The cosmopolitan cousin who dressed to the nines for her Hurricane Katrina rescue has passed

A couple of weeks ago, my cousin Guy Ruth Smith Pappelis died. That’s her above, and me, out by the pool not long after we moved to Louisiana. She was in her late 80s, and suffering a great deal. She had had at least two hip replacement surgeries in recent years, and was in constant pain. Far as I could tell, she pretty much lived on painkillers, J&B Scotch, and whatever chicken scratch her caretaker could get her to eat. I was headed to New Orleans when my cousin Andy called with the news. It was a relief to know that she was no longer in agony.

Guy Ruth — named for her father and her mother — was a character. It’s a cliche to say that, but in her case, she really was larger than life. She called everybody “dahlin’,” and said it in a Golden Age of Hollywood way. Imagine 3 parts Elizabeth Ashley and one part Joan Crawford, and you’ve got Cousin Guy. I’m not quite sure how we’re related, except that it’s on my father’s side.

I had heard about Guy Ruth many years before I met her. She was the legendary swanky cousin who lived in New Orleans, and put on airs. She was an only child. Her folks, Uncle Smitty and Aunt Ruth, called her “Baby,” a nickname that stayed with her until the last member of the generation that knew her from childhood — that is to say, my dad — passed away. As a little boy, I heard the grown-ups talking about Guy Ruth from time to time. With that unusual name, and the mystery of New Orleans about her, I thought she surely must be some impossibly glamorous creature.

I don’t know when I met her for the first time, but I am pretty sure that she lived up to expectations. There was nobody else in my life like Guy Ruth. Never has been. She and her husband Ted lived out by Lake Pontchartrain, and we rarely saw them, or at least I rarely did. But I knew about her. The fact that Daddy viewed her with intense suspicion only made her seem more mysterious and alluring.

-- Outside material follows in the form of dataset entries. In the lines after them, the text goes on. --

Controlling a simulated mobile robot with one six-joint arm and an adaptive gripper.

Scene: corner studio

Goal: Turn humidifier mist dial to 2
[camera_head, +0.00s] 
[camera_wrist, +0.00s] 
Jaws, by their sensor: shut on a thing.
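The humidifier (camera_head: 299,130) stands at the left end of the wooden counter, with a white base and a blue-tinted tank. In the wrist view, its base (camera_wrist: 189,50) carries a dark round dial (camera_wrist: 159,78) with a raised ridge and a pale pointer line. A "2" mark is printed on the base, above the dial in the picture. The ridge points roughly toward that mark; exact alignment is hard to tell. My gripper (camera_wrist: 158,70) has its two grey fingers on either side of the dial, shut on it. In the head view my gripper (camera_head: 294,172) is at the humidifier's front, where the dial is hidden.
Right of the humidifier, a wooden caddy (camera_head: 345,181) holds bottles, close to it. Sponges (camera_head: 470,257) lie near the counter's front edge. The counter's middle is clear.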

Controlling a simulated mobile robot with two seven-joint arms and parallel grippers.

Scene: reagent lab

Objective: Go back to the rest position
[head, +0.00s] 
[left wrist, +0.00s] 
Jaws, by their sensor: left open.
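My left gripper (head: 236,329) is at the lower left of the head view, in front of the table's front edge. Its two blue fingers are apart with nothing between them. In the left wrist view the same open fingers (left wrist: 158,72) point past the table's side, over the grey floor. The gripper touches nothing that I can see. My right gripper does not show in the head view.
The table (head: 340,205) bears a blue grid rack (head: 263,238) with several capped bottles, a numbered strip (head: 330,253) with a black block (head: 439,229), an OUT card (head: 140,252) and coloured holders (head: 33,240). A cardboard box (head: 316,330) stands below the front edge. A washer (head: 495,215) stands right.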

A couple of days after Hurricane Katrina hit, I was sitting at my desk in Dallas when the phone rang. It was my sister Ruthie. “You’re never going to guess what I just saw on CNN!” she said.

She had been watching a live shot from a landing where rescuers were dropping the people they were saving from their houses. Guy Ruth and Ted’s house had flooded, and we weren’t sure what had happened to them. I found out later than my cousin Andy had asked some men he knew who were doing rescues to float by their place and check on them. Guy Ruth and Ted, who were by then in their seventies, had been hiding out in their attic, the rest of the house having been swallowed by the floodwaters. The men pulled them out of their attic, and delivered the pair to civilization.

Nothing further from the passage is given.